_WHAT YOU ARE ASKED TO DO_
Work out how many lines in the listing below include the word "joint"; answer with the number alone.

(Robot trajectory data)
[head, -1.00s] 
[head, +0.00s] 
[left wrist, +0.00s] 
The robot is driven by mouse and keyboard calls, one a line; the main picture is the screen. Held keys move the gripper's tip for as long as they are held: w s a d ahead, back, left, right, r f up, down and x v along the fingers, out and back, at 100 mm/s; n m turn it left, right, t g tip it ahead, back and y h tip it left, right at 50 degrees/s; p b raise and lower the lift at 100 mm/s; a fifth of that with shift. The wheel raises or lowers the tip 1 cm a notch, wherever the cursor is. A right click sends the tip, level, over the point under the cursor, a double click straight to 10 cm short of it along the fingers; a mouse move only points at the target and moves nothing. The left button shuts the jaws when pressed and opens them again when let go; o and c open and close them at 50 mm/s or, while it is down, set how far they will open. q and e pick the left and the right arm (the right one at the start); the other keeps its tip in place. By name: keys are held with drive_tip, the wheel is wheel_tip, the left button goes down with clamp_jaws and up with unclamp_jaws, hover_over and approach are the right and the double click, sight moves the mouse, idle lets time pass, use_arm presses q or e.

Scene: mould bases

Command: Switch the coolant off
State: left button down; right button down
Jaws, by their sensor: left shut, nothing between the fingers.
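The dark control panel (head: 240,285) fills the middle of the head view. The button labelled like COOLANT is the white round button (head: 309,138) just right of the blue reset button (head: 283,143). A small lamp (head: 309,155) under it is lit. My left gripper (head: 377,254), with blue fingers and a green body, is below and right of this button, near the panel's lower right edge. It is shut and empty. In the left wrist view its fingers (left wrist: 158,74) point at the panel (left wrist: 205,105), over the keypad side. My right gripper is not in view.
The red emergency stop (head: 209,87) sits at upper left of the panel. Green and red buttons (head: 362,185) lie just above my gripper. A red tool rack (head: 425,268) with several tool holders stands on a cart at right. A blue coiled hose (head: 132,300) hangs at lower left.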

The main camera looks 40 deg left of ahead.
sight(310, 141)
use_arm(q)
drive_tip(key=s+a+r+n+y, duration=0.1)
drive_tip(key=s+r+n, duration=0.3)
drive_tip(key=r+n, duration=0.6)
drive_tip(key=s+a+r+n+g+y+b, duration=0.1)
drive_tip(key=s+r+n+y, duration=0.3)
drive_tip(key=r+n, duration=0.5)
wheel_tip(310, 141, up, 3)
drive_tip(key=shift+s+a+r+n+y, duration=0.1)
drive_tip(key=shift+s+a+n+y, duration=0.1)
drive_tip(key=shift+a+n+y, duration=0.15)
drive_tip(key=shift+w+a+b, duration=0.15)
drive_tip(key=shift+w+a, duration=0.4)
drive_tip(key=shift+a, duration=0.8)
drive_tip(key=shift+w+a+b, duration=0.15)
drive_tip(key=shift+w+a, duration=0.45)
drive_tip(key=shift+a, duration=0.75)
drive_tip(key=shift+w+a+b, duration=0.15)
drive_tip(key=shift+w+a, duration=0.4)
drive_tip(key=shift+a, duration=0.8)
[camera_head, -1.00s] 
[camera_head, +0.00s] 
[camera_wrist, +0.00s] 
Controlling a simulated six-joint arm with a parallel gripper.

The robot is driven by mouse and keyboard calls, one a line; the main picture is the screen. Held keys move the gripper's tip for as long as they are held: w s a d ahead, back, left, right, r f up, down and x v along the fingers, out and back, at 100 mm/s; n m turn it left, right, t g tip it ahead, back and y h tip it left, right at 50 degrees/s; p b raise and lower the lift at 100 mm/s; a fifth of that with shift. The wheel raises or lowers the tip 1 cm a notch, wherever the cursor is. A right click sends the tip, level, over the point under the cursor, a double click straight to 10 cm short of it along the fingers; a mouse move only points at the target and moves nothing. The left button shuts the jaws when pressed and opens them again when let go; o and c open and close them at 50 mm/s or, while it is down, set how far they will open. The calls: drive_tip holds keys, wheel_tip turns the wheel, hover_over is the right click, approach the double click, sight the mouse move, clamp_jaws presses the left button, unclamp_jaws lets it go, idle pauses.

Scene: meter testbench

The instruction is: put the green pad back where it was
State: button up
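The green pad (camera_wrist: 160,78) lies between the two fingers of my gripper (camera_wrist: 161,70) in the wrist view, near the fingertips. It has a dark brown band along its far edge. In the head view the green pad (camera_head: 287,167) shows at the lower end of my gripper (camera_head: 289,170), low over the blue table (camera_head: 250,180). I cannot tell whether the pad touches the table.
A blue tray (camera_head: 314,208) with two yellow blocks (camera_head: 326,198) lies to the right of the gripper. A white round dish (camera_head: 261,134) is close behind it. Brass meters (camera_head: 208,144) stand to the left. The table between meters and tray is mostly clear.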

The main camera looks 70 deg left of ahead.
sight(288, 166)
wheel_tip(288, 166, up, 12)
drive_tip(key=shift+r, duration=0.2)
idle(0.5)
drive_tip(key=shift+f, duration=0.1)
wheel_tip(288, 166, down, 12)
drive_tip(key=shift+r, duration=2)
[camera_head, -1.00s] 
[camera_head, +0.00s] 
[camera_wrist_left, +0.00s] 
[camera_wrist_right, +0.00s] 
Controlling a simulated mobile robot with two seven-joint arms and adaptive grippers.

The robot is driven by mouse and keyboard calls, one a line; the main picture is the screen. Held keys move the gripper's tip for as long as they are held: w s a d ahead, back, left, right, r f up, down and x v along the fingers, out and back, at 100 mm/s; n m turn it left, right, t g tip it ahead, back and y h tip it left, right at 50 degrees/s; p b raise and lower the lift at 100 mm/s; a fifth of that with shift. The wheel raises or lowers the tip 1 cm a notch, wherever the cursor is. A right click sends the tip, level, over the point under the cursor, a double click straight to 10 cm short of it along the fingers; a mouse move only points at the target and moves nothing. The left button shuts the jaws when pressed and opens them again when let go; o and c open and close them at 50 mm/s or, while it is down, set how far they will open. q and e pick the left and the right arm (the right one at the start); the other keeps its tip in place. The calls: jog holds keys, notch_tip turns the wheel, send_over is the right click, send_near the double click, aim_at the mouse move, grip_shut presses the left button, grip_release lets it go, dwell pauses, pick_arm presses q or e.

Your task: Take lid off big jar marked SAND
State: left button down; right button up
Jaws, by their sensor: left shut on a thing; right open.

_ANSWER_
2